## GIVEN INFORMATION

━━━━━━

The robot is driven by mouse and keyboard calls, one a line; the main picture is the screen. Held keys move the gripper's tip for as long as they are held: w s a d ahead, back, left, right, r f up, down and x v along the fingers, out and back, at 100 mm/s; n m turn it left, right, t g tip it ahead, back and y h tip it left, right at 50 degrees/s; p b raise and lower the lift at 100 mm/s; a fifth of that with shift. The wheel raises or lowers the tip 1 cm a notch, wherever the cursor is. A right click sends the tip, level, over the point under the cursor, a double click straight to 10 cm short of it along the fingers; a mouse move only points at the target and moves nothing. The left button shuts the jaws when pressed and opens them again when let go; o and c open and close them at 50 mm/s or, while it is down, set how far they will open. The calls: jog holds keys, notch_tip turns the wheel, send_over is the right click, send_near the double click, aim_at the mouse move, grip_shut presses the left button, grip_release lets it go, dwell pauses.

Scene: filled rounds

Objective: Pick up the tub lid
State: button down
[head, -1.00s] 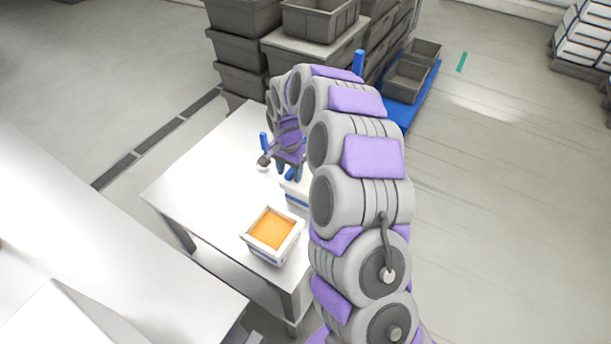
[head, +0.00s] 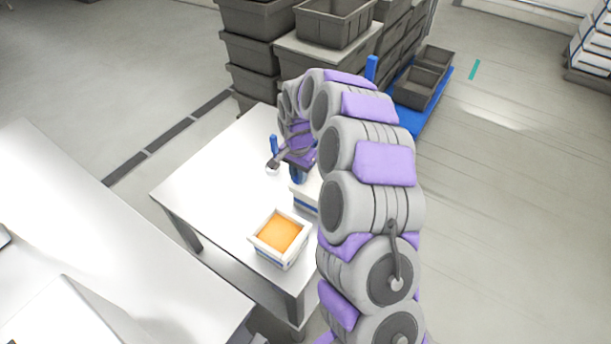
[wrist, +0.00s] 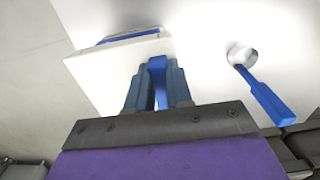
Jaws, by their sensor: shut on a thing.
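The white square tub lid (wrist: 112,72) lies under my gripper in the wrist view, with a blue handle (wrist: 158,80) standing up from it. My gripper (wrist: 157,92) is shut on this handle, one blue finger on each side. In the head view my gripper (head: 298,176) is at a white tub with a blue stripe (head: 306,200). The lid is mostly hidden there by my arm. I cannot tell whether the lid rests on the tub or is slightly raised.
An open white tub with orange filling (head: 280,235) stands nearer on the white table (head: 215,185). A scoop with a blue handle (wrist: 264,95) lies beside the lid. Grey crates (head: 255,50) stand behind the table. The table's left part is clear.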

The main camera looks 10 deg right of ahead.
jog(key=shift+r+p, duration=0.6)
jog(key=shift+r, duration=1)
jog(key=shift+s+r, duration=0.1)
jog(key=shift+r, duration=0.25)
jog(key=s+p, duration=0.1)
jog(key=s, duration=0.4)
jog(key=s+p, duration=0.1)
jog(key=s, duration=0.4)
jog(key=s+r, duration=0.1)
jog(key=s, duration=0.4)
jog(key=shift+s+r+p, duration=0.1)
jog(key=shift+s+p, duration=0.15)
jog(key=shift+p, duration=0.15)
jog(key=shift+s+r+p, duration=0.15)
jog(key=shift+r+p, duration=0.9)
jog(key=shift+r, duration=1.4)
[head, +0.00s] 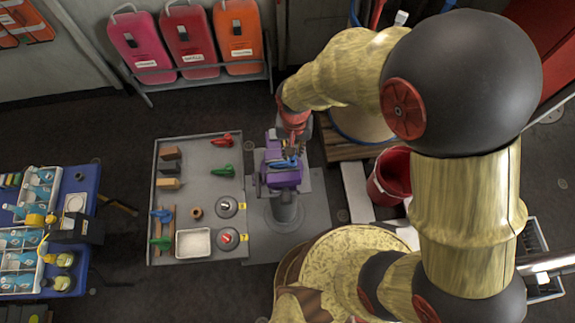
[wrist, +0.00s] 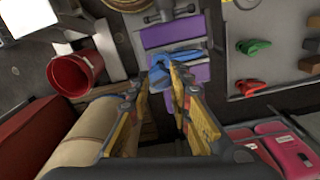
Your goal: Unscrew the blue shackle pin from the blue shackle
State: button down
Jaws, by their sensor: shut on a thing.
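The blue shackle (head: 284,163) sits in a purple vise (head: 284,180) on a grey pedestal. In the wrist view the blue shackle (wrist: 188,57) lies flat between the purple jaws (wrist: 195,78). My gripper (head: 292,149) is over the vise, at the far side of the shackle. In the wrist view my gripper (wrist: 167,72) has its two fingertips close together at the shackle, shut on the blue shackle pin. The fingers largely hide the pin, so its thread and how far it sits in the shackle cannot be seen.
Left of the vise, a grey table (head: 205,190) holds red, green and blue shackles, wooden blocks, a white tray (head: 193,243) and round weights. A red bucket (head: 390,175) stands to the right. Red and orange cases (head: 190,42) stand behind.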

━━━━━━

## WHAT YOU ARE ASKED TO DO
Write out again every line above exactly as given; the pictures do not belong in the copy.

## CORRECT OUTPUT
The robot is driven by mouse and keyboard calls, one a line; the main picture is the screen. Held keys move the gripper's tip for as long as they are held: w s a d ahead, back, left, right, r f up, down and x v along the fingers, out and back, at 100 mm/s; n m turn it left, right, t g tip it ahead, back and y h tip it left, right at 50 degrees/s; p b raise and lower the lift at 100 mm/s; a fifth of that with shift. The wheel raises or lowers the tip 1 cm a notch, wherever the cursor is. A right click sends the tip, level, over the point under the cursor, a double click straight to 10 cm short of it along the fingers; a mouse move only points at the target and moves nothing. The left button shuts the jaws when pressed and opens them again when let go; o and c open and close them at 50 mm/s or, while it is down, set how far they will open. The calls: jog holds keys, notch_tip turns the wheel, send_over is the right click, send_near the double click, aim_at the mouse move, grip_shut presses the left button, grip_release lets it go, dwell pauses.

Scene: filled rounds

Objective: Pick up the tub lid
State: button down
[head, -1.00s] 
[head, +0.00s] 
[wrist, +0.00s] 
Jaws, by their sensor: shut on a thing.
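The white square tub lid (wrist: 112,72) lies under my gripper in the wrist view, with a blue handle (wrist: 158,80) standing up from it. My gripper (wrist: 157,92) is shut on this handle, one blue finger on each side. In the head view my gripper (head: 298,176) is at a white tub with a blue stripe (head: 306,200). The lid is mostly hidden there by my arm. I cannot tell whether the lid rests on the tub or is slightly raised.
An open white tub with orange filling (head: 280,235) stands nearer on the white table (head: 215,185). A scoop with a blue handle (wrist: 264,95) lies beside the lid. Grey crates (head: 255,50) stand behind the table. The table's left part is clear.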

The main camera looks 10 deg right of ahead.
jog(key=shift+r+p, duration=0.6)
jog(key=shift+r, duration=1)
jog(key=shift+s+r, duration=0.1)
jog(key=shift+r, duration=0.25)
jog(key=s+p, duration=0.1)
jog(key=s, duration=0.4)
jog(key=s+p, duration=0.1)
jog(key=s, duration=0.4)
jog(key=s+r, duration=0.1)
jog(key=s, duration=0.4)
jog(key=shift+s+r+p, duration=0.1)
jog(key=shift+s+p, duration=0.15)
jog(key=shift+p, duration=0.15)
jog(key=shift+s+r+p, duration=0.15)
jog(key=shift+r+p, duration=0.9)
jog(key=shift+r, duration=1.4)
[head, +0.00s] 
[wrist, +0.00s] 
Your goal: Unscrew the blue shackle pin from the blue shackle
State: button down
Jaws, by their sensor: shut on a thing.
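The blue shackle (head: 284,163) sits in a purple vise (head: 284,180) on a grey pedestal. In the wrist view the blue shackle (wrist: 188,57) lies flat between the purple jaws (wrist: 195,78). My gripper (head: 292,149) is over the vise, at the far side of the shackle. In the wrist view my gripper (wrist: 167,72) has its two fingertips close together at the shackle, shut on the blue shackle pin. The fingers largely hide the pin, so its thread and how far it sits in the shackle cannot be seen.
Left of the vise, a grey table (head: 205,190) holds red, green and blue shackles, wooden blocks, a white tray (head: 193,243) and round weights. A red bucket (head: 390,175) stands to the right. Red and orange cases (head: 190,42) stand behind.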

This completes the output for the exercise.